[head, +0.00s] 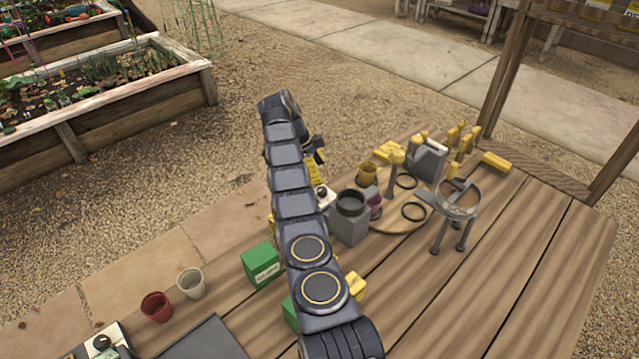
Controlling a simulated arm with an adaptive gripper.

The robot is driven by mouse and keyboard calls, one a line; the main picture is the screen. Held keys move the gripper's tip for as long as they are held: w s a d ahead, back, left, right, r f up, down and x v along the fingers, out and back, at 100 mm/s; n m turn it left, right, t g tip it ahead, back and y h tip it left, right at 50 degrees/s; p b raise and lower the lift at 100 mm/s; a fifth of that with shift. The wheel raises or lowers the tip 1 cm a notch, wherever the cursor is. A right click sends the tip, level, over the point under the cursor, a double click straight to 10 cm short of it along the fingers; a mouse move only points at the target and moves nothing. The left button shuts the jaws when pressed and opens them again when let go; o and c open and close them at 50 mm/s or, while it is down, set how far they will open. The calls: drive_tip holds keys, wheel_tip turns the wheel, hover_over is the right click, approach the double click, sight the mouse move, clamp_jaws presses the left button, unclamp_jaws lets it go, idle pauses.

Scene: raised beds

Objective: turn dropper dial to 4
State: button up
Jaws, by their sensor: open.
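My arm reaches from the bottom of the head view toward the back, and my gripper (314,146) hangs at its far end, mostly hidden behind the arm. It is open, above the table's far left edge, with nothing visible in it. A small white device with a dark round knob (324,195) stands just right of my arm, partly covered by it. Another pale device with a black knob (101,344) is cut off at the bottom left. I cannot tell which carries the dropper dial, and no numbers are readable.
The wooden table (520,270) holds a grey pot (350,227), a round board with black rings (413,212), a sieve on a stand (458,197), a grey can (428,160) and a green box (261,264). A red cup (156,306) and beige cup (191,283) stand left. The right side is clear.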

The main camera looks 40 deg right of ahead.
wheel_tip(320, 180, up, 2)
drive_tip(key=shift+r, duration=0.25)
...
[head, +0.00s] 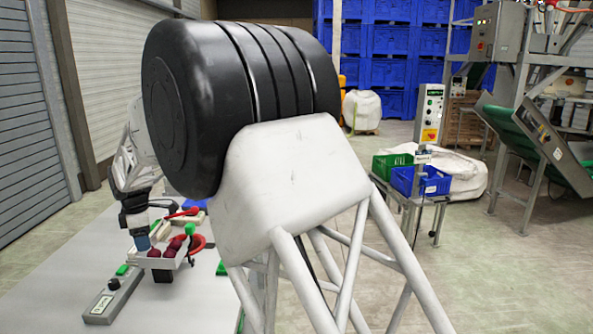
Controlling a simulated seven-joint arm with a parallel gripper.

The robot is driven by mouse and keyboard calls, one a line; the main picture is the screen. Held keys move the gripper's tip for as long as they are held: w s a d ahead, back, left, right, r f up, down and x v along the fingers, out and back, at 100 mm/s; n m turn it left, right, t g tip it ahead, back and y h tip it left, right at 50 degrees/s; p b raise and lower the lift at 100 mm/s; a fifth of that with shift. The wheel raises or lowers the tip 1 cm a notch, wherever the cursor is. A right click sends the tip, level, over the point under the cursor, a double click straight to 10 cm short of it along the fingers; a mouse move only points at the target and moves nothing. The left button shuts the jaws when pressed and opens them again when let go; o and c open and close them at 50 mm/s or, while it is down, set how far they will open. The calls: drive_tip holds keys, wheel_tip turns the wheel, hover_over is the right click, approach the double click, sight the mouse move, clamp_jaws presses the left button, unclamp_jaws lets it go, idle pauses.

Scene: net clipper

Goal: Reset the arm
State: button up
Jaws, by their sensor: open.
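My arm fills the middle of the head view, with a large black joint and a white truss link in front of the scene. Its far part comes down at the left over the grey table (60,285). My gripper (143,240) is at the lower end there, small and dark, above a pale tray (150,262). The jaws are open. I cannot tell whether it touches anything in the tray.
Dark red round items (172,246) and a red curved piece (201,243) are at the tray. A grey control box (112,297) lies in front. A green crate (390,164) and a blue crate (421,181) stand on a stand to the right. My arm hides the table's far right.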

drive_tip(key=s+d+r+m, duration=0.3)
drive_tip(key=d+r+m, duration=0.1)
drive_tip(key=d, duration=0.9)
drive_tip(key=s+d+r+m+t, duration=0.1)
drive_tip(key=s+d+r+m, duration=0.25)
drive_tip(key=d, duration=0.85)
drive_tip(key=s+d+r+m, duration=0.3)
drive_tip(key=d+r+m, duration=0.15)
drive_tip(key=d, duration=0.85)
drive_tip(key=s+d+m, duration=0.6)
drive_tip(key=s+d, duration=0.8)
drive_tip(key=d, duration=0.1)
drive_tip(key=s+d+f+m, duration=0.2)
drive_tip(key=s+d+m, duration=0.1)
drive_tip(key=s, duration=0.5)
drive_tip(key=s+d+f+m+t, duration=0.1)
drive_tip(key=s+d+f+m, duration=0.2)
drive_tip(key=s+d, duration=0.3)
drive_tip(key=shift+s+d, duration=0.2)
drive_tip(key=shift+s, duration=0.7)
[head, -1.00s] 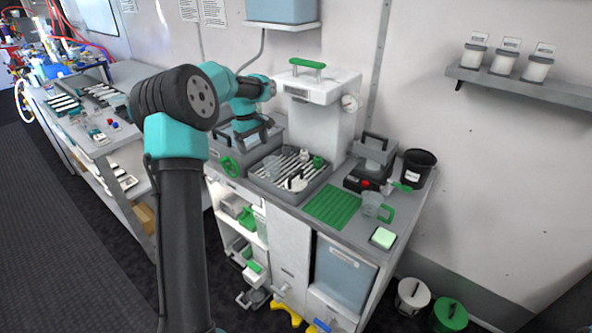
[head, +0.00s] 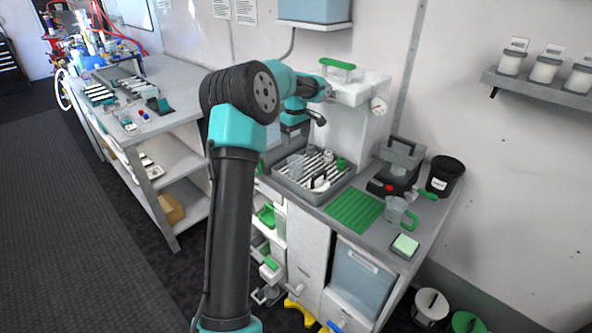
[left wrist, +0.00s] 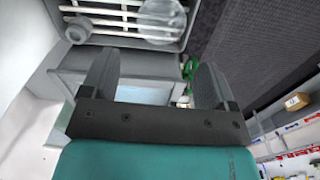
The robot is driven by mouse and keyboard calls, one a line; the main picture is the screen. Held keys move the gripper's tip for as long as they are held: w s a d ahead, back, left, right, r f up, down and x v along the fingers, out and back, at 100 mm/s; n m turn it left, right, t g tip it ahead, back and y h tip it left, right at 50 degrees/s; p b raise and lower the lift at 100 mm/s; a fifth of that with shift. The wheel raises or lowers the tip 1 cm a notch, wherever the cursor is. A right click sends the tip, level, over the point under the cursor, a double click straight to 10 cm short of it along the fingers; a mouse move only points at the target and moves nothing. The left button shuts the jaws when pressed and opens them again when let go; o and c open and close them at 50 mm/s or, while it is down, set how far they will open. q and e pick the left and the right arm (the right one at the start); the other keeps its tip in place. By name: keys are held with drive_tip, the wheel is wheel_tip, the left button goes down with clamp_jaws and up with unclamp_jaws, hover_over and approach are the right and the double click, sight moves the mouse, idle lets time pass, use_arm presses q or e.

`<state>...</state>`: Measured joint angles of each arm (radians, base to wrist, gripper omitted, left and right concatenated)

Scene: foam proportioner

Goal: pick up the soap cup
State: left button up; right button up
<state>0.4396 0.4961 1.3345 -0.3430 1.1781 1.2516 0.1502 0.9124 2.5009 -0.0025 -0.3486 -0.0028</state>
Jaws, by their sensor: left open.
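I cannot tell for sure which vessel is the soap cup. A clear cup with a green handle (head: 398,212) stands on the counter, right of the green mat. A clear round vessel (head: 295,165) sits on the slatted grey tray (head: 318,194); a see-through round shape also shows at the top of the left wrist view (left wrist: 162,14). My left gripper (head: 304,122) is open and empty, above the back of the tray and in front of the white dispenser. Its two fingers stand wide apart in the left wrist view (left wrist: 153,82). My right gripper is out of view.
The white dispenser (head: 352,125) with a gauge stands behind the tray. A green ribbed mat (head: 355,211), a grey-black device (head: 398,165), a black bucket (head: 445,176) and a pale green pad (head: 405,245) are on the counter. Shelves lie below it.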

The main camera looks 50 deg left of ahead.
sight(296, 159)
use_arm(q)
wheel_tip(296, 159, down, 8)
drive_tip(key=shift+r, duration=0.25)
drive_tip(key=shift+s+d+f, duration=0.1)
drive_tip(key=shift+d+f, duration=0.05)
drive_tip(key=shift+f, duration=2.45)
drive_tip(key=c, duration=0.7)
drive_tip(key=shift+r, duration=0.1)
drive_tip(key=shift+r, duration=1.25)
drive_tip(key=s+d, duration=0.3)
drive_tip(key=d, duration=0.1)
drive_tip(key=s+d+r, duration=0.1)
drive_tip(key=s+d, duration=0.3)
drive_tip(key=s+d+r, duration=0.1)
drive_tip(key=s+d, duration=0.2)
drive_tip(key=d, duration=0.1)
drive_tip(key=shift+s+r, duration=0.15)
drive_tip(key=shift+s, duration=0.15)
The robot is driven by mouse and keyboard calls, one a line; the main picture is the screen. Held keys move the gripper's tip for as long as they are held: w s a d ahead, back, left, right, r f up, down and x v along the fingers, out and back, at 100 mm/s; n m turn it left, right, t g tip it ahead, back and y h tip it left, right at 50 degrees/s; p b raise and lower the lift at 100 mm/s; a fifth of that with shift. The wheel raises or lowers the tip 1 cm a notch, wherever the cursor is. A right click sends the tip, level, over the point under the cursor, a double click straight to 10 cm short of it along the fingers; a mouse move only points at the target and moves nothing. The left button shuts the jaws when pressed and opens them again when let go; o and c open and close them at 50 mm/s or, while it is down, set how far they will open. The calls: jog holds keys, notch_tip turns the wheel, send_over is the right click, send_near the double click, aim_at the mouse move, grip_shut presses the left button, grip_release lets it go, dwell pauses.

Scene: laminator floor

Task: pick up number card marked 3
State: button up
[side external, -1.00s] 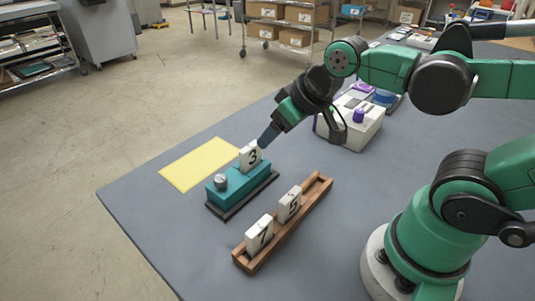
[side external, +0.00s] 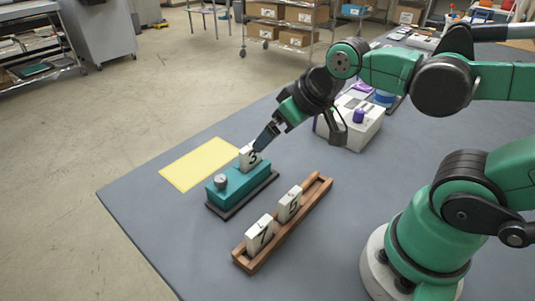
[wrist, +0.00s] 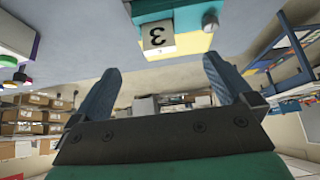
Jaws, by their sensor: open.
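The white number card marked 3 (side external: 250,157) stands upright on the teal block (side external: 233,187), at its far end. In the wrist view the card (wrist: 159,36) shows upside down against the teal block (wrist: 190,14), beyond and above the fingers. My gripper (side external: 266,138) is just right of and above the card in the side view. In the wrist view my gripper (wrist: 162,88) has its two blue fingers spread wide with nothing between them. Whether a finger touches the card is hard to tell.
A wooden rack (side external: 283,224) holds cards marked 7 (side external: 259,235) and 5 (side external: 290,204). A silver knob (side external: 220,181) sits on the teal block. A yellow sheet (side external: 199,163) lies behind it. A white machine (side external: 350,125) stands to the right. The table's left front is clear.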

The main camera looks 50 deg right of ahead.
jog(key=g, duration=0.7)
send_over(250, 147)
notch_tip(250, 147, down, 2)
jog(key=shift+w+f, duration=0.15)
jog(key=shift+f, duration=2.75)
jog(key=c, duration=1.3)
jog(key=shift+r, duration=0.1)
==
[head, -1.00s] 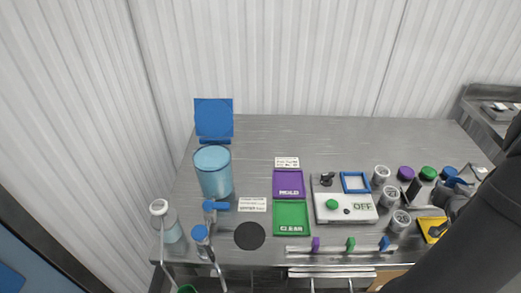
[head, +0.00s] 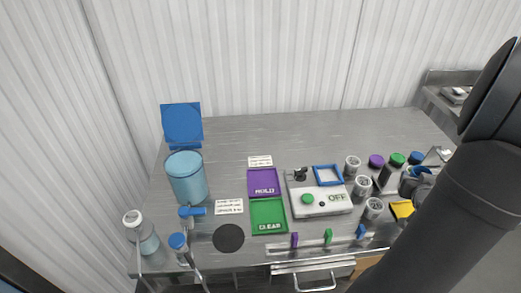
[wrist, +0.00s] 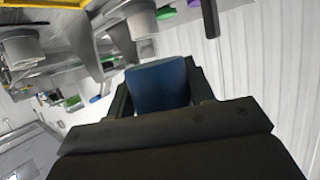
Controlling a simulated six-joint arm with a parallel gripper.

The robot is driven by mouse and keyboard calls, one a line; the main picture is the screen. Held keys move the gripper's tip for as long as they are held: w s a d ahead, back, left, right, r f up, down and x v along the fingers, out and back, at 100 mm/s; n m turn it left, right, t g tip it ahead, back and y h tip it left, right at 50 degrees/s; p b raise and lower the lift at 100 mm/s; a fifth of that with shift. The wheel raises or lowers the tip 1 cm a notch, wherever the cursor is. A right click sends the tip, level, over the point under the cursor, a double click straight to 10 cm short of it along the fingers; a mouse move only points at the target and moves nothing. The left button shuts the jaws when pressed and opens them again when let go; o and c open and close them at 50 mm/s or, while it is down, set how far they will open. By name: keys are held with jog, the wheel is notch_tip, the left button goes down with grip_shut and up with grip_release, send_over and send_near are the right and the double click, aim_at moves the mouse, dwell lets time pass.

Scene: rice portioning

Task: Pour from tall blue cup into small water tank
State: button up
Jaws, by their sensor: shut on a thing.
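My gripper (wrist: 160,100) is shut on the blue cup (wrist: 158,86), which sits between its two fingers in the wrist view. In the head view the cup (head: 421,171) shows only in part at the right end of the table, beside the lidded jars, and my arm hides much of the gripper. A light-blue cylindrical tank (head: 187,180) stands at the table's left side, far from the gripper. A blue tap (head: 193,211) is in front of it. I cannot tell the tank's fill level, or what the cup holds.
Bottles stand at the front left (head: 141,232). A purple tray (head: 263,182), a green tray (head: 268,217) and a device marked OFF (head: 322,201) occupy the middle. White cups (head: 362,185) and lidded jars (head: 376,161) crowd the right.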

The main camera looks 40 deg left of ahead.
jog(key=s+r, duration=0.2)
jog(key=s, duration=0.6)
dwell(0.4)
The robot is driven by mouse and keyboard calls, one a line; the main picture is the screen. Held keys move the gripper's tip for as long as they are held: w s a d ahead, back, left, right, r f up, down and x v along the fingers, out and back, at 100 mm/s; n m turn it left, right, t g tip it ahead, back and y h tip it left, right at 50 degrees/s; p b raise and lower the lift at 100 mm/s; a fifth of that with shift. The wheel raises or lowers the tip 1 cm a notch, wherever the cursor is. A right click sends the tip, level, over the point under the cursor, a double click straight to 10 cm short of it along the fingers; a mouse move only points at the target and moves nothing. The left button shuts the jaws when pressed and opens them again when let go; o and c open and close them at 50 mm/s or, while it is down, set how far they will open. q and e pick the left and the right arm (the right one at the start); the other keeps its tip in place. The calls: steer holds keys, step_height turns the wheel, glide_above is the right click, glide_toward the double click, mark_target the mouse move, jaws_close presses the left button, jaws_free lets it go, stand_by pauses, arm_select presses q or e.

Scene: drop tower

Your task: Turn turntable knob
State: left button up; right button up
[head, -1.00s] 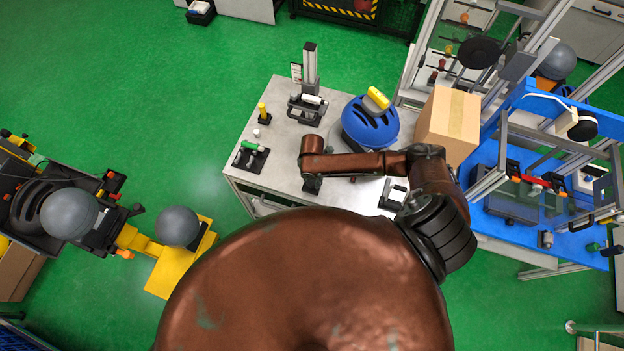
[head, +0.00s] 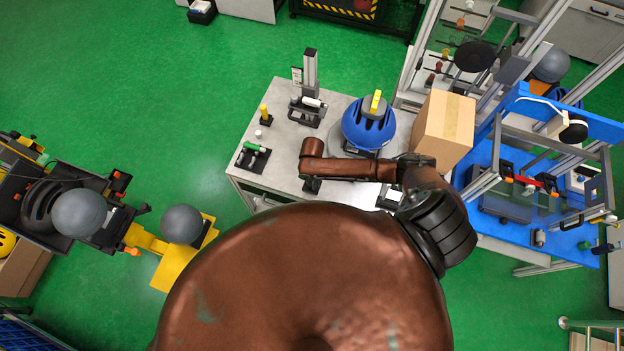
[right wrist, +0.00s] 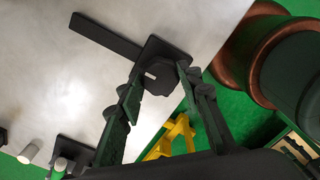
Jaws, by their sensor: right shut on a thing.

◆ STATED GOAL
Using the entries above, transcribe every line from the line containing "Your task: Turn turntable knob" through the line containing "Jaws, by their sensor: right shut on a thing.". Do not copy pictures.

◆ EXPECTED ANSWER
Your task: Turn turntable knob
State: left button up; right button up
[head, -1.00s] 
[head, +0.00s] 
[right wrist, +0.00s] 
Jaws, by their sensor: right shut on a thing.

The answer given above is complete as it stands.